• DESCRIPTION OF THE TASK:
Copy exactly the lines from the one containing "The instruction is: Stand" to the one containing "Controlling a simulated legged", both lines included, and nothing else.

————

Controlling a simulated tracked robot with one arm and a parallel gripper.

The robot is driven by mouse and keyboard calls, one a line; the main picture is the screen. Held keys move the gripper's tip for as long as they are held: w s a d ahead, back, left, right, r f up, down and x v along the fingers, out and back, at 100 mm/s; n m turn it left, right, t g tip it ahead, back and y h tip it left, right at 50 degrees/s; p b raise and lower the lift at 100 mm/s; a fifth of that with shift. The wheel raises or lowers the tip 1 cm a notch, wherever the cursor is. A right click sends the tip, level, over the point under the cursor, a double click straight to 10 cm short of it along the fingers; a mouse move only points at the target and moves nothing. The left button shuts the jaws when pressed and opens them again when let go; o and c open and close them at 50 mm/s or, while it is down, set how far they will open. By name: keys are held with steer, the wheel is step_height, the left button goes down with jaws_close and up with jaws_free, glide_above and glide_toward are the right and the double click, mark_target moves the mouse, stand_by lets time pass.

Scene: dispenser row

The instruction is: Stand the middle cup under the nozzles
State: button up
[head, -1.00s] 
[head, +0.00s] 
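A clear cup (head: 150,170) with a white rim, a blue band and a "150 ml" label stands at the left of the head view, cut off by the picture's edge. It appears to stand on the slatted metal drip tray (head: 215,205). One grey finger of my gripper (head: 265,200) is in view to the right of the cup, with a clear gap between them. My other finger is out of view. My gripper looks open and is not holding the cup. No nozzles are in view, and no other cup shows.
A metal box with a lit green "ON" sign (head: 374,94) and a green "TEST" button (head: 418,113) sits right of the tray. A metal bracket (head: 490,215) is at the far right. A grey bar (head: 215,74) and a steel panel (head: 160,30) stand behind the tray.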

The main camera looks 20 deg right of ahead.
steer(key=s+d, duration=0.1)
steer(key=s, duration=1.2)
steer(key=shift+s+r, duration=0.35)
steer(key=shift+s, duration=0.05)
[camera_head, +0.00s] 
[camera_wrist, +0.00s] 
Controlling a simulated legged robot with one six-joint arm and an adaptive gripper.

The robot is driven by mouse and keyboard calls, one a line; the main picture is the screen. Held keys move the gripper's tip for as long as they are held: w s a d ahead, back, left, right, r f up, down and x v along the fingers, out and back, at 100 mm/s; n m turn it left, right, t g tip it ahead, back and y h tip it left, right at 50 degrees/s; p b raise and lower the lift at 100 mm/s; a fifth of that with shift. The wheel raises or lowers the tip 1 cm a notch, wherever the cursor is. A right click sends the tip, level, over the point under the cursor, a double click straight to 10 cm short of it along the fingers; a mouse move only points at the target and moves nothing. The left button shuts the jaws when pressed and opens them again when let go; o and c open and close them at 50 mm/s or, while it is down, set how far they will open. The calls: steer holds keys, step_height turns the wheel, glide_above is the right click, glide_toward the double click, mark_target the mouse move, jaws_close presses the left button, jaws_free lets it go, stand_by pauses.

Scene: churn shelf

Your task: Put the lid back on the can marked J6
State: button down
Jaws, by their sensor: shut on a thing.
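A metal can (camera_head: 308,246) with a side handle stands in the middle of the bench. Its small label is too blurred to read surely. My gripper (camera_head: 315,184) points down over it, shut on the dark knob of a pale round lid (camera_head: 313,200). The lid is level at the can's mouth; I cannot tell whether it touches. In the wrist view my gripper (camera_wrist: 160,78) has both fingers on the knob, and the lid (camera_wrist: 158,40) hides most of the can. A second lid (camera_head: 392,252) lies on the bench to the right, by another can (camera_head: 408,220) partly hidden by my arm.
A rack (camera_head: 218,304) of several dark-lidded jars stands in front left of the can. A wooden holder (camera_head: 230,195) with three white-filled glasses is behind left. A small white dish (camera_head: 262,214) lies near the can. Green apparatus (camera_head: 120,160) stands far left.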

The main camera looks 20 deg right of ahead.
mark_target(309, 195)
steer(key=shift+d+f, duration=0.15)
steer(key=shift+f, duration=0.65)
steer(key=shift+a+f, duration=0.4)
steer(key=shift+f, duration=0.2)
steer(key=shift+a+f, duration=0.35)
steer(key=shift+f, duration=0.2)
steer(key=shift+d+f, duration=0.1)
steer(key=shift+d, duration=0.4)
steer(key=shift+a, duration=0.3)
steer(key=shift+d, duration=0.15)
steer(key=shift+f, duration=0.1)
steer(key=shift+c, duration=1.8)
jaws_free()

————

• RESULT OF THIS EXERCISE:
The instruction is: Stand the middle cup under the nozzles
State: button up
[head, -1.00s] 
[head, +0.00s] 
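A clear cup (head: 150,170) with a white rim, a blue band and a "150 ml" label stands at the left of the head view, cut off by the picture's edge. It appears to stand on the slatted metal drip tray (head: 215,205). One grey finger of my gripper (head: 265,200) is in view to the right of the cup, with a clear gap between them. My other finger is out of view. My gripper looks open and is not holding the cup. No nozzles are in view, and no other cup shows.
A metal box with a lit green "ON" sign (head: 374,94) and a green "TEST" button (head: 418,113) sits right of the tray. A metal bracket (head: 490,215) is at the far right. A grey bar (head: 215,74) and a steel panel (head: 160,30) stand behind the tray.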

The main camera looks 20 deg right of ahead.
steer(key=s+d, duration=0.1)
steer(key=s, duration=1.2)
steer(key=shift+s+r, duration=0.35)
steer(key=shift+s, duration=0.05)
[camera_head, +0.00s] 
[camera_wrist, +0.00s] 
Controlling a simulated legged robot with one six-joint arm and an adaptive gripper.

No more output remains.